Collected data
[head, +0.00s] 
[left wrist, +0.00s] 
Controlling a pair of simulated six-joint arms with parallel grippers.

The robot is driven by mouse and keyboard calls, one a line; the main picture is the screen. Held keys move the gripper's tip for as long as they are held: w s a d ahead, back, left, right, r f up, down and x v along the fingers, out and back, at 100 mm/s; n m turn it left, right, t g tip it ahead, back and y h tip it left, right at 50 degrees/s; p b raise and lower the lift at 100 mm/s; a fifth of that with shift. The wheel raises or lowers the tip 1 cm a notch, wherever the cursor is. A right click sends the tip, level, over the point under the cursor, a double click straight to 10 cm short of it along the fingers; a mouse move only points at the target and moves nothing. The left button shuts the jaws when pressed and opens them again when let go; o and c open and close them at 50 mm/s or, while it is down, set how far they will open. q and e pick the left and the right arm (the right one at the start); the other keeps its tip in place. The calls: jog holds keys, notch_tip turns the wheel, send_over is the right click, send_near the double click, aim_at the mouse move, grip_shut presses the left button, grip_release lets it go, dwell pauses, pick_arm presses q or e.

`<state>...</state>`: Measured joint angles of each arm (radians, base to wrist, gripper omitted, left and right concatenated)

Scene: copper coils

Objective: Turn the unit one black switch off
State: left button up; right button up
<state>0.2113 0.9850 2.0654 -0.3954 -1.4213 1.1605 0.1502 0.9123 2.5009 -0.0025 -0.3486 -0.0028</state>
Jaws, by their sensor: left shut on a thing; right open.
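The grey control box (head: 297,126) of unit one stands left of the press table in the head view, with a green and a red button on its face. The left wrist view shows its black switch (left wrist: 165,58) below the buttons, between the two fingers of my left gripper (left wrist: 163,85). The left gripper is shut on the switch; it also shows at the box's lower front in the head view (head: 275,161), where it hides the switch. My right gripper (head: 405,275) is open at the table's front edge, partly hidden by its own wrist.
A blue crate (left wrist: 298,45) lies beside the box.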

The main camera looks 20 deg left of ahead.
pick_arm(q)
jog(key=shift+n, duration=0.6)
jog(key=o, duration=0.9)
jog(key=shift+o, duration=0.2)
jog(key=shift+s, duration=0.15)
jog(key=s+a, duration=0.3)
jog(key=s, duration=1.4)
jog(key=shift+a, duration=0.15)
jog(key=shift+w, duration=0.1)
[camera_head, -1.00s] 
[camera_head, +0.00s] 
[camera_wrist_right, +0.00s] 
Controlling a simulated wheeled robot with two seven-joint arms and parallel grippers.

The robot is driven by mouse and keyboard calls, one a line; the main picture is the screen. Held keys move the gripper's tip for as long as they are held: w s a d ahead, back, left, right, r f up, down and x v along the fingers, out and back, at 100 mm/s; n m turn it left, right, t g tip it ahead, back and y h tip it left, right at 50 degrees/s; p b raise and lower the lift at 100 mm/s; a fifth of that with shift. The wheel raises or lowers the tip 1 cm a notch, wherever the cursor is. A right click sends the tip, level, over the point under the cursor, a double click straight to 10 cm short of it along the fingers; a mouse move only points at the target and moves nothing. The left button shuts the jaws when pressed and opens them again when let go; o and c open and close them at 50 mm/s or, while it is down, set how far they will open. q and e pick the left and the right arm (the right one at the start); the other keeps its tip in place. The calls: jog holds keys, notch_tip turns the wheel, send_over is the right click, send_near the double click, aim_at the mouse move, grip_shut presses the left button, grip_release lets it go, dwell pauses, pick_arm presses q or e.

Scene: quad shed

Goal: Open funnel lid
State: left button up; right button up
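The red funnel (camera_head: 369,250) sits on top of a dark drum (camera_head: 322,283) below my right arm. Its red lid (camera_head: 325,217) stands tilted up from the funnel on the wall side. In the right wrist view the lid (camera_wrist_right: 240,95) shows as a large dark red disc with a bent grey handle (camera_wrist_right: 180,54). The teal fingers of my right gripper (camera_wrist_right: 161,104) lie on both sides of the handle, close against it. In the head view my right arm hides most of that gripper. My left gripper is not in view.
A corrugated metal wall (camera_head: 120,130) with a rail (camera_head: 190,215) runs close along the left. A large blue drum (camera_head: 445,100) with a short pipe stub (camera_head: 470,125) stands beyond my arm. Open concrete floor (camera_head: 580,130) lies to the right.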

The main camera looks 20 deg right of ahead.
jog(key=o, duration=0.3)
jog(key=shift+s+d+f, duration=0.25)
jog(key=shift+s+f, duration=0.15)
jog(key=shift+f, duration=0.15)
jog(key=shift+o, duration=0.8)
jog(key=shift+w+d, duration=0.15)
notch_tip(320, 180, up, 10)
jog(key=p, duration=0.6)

==

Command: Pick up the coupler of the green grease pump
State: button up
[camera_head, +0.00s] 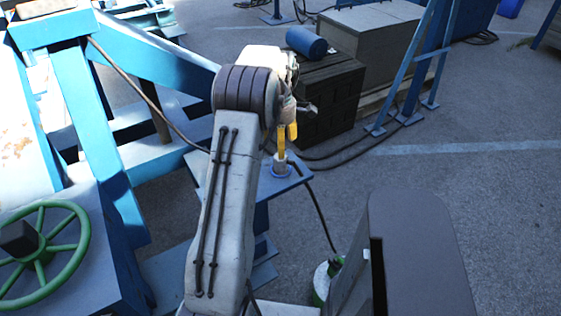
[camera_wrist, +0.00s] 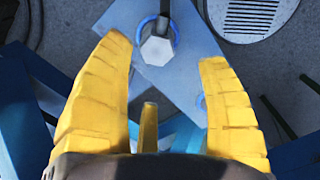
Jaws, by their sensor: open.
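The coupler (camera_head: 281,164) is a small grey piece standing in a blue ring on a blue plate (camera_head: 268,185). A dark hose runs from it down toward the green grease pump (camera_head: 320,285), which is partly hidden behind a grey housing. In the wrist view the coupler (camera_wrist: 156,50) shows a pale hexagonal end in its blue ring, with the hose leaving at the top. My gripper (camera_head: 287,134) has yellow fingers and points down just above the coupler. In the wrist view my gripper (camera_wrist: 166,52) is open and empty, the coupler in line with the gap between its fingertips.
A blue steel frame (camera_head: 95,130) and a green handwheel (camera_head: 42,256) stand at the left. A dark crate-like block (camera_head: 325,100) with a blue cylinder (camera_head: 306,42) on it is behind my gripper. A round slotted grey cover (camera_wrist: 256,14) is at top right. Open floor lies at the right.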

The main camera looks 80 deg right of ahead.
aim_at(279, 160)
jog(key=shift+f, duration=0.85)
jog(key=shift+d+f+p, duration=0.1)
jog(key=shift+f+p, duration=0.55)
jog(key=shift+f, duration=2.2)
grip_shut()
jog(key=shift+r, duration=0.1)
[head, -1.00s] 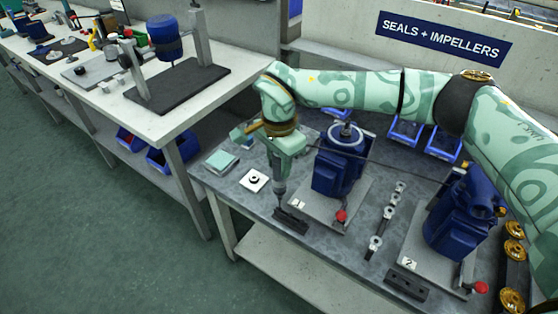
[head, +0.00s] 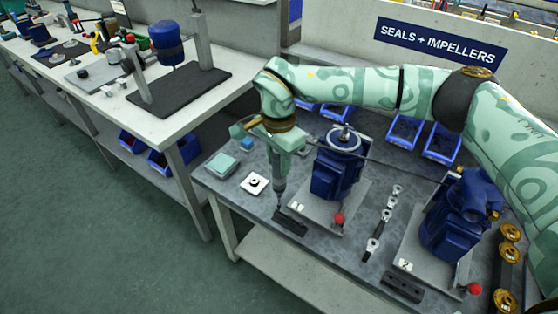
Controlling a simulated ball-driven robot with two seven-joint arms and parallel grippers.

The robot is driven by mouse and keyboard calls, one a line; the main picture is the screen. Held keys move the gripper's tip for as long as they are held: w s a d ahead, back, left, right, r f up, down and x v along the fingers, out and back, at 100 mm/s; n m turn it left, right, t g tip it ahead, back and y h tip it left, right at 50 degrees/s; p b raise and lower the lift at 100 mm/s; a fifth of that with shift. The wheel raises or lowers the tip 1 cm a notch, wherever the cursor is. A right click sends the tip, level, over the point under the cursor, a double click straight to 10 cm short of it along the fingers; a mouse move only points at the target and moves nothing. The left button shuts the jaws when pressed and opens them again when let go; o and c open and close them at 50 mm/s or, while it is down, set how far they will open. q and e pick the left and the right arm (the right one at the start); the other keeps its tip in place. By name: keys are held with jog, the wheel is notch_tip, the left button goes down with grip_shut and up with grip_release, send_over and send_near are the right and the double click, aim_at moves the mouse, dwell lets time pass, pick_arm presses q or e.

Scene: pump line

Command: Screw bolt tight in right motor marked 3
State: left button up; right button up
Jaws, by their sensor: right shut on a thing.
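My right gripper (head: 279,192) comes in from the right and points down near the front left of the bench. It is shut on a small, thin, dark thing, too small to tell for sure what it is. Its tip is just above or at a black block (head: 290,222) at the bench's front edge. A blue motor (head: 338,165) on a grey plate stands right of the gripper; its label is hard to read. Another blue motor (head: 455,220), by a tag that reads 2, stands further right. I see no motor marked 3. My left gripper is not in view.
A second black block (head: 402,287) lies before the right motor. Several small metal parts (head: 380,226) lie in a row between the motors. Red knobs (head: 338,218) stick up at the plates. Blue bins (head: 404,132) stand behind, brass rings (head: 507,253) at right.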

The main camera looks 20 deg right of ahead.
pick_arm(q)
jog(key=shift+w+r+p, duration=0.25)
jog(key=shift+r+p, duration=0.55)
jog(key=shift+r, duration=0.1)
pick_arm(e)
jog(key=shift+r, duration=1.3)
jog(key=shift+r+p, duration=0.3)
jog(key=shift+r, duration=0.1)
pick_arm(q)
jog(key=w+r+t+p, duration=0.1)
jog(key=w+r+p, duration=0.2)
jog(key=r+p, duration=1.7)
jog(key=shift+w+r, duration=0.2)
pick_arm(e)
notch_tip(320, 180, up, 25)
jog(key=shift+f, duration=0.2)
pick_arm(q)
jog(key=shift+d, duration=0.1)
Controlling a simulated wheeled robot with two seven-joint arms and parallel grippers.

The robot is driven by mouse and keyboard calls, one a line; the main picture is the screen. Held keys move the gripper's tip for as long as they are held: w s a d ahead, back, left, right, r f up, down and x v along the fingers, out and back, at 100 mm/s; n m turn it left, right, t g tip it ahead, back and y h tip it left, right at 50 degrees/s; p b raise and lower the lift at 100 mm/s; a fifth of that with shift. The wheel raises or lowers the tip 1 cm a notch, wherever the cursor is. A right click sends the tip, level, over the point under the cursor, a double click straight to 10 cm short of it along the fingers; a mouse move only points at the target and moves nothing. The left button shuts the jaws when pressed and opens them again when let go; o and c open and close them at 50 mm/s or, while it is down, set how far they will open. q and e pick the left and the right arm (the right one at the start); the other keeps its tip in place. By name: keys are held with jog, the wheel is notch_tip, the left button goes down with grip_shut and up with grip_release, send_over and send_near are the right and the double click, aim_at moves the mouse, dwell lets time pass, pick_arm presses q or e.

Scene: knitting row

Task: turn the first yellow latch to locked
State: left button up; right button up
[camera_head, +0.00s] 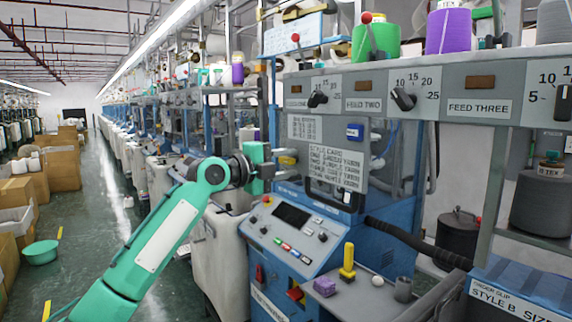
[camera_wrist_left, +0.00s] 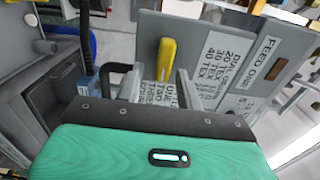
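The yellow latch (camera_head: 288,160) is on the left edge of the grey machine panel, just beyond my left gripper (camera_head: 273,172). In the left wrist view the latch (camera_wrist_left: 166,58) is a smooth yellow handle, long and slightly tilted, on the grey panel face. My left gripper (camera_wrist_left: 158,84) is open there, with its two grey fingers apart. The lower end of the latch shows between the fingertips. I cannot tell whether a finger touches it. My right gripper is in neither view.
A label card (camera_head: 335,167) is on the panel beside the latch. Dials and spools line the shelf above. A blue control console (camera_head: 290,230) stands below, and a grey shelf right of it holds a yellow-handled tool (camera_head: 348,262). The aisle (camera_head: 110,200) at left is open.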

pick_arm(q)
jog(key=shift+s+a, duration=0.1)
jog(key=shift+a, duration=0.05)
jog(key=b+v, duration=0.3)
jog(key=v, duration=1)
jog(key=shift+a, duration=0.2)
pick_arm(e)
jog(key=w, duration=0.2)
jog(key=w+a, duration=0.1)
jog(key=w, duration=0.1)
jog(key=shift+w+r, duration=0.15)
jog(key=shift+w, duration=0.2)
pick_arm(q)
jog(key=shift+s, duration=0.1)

- EXERCISE INSTRUCTIONS: For the listing above, give the number of lines in which the string "simulated" occurs, and nothing else.

- TASK ANSWER: 4